Goal: Write out the whole listing again, exactly.

Source material:
○ ○ ○
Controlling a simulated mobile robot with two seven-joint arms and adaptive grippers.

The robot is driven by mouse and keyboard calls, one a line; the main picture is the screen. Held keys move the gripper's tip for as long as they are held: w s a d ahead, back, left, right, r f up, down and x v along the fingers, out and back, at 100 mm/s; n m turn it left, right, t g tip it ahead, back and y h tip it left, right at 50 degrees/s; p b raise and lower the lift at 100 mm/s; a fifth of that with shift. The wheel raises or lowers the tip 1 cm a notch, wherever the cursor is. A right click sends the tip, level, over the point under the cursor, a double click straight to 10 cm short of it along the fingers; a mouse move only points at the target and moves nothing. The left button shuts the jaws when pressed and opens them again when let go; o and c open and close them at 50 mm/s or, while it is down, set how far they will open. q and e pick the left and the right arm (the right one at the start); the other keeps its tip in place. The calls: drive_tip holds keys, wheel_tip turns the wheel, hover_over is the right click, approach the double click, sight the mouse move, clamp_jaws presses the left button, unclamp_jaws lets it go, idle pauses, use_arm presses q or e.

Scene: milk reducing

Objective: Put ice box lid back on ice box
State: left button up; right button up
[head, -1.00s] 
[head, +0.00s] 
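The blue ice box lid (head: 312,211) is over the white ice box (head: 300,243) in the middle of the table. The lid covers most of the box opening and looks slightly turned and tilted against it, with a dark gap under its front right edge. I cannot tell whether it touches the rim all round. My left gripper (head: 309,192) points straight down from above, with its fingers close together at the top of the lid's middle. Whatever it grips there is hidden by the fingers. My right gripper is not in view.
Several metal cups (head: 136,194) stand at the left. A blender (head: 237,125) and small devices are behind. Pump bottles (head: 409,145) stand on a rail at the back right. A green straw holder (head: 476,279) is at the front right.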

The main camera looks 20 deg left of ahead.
○ ○ ○
Written answer:
Controlling a simulated mobile robot with two seven-joint arms and adaptive grippers.

The robot is driven by mouse and keyboard calls, one a line; the main picture is the screen. Held keys move the gripper's tip for as long as they are held: w s a d ahead, back, left, right, r f up, down and x v along the fingers, out and back, at 100 mm/s; n m turn it left, right, t g tip it ahead, back and y h tip it left, right at 50 degrees/s; p b raise and lower the lift at 100 mm/s; a fifth of that with shift. The wheel raises or lowers the tip 1 cm a notch, wherever the cursor is. A right click sends the tip, level, over the point under the cursor, a double click straight to 10 cm short of it along the fingers; a mouse move only points at the target and moves nothing. The left button shuts the jaws when pressed and opens them again when let go; o and c open and close them at 50 mm/s or, while it is down, set how far they will open. q and e pick the left and the right arm (the right one at the start); the other keeps its tip in place. The calls: drive_tip holds keys, wheel_tip turns the wheel, hover_over is the right click, approach the double click, sight the mouse move, clamp_jaws presses the left button, unclamp_jaws lets it go, idle pauses, use_arm presses q or e.

Scene: milk reducing

Objective: Put ice box lid back on ice box
State: left button up; right button up
[head, -1.00s] 
[head, +0.00s] 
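The blue ice box lid (head: 312,211) is over the white ice box (head: 300,243) in the middle of the table. The lid covers most of the box opening and looks slightly turned and tilted against it, with a dark gap under its front right edge. I cannot tell whether it touches the rim all round. My left gripper (head: 309,192) points straight down from above, with its fingers close together at the top of the lid's middle. Whatever it grips there is hidden by the fingers. My right gripper is not in view.
Several metal cups (head: 136,194) stand at the left. A blender (head: 237,125) and small devices are behind. Pump bottles (head: 409,145) stand on a rail at the back right. A green straw holder (head: 476,279) is at the front right.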

The main camera looks 20 deg left of ahead.

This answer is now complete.